Memo for Use of AI During Practice Issued by USPTO | Robinson+Cole Data Privacy + Security Insider
After several high-profile instances of artificial intelligence (AI) hallucination and Chief Justice John Roberts’s year-end report acknowledging the shortcomings of blindly relying on AI in legal writing, Kathi Vidal, the Director of the U.S. Patent and Trademark Office (USPTO), issued a memo concerning the use of AI when practicing before the USPTO. She echoed that while AI can be helpful to practitioners, the existing USPTO Rules of Professional Conduct impose duties related to any submission.
Practitioners are required to sign most papers filed with the USPTO. By signing the paper, the practitioner is indicating that they reasonably believe the statements made in the paper are true and that any legal contentions are warranted.
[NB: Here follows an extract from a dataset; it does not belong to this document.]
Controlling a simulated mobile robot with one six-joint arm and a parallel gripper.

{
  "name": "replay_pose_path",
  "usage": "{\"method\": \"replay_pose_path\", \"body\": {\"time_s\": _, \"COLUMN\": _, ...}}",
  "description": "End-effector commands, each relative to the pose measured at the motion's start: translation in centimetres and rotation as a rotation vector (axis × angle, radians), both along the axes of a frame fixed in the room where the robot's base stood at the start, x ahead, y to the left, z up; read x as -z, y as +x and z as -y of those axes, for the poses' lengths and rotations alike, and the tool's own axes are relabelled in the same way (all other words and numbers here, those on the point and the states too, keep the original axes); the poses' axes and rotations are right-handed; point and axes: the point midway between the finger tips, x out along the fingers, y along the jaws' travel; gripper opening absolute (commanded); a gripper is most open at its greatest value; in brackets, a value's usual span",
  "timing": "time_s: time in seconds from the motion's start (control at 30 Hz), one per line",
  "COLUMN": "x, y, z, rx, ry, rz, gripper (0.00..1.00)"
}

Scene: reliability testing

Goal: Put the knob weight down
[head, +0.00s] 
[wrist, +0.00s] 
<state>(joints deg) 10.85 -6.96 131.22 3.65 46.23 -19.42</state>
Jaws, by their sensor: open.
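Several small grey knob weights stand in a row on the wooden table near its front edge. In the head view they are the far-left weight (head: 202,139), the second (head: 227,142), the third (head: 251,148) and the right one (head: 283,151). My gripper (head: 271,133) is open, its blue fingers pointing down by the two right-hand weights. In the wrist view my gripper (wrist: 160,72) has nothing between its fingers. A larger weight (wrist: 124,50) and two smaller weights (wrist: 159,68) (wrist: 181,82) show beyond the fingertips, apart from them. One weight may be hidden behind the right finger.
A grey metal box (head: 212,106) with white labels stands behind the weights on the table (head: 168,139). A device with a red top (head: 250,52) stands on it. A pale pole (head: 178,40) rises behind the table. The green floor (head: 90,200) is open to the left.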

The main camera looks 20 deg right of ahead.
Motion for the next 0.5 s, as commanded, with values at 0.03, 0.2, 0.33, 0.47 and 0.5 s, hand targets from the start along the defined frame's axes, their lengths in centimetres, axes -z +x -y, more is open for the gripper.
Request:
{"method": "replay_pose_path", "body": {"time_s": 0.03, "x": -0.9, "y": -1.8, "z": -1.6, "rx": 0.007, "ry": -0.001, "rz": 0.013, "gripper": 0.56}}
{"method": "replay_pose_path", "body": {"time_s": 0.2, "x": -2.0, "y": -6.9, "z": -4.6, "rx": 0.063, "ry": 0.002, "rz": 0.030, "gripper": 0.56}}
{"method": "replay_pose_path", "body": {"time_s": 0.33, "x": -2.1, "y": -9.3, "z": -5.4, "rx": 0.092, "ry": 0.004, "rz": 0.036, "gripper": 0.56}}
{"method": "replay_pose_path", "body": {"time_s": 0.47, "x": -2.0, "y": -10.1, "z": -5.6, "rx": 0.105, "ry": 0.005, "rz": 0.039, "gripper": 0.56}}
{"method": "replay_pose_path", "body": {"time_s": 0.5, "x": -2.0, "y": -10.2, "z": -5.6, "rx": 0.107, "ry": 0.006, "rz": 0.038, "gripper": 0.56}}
Director Vidal specifically indicated that assuming that an AI tool is correct without any verification is not reasonable. Practitioners who fail to follow this warning risk the paper being given less weight, the USPTO terminating the proceeding, or facing discipline.
Despite these warnings, the USPTO is looking into ways to utilize AI in the patent process. President Biden instructed Director Vidal to issue guidance on AI inventorship and patent eligibility. This guidance indicates that AI-assisted inventions are not necessarily unpatentable. To be patentable, the claims should highlight the human contribution. The USPTO listed five non-exhaustive factors to assist in determining whether a human’s contribution is significant enough to qualify the human as an inventor. These generally indicate that a person must contribute to an inventive concept beyond presenting a problem to be solved by an AI model or simply overseeing the AI system.
In noting that an AI model can be a contributor but not an inventor, Director Vidal reinforced that practitioners have a reasonable duty to inquire into the inventorship of an application and ensure that a human contributed to the invention in a significant enough way to be named an inventor properly. However, the USPTO does not require any further disclosure related to the using AI in the inventive process outside of any pre-existing requirements. The USPTO will host a webinar on March 5, 2024, to explain its new guidance further.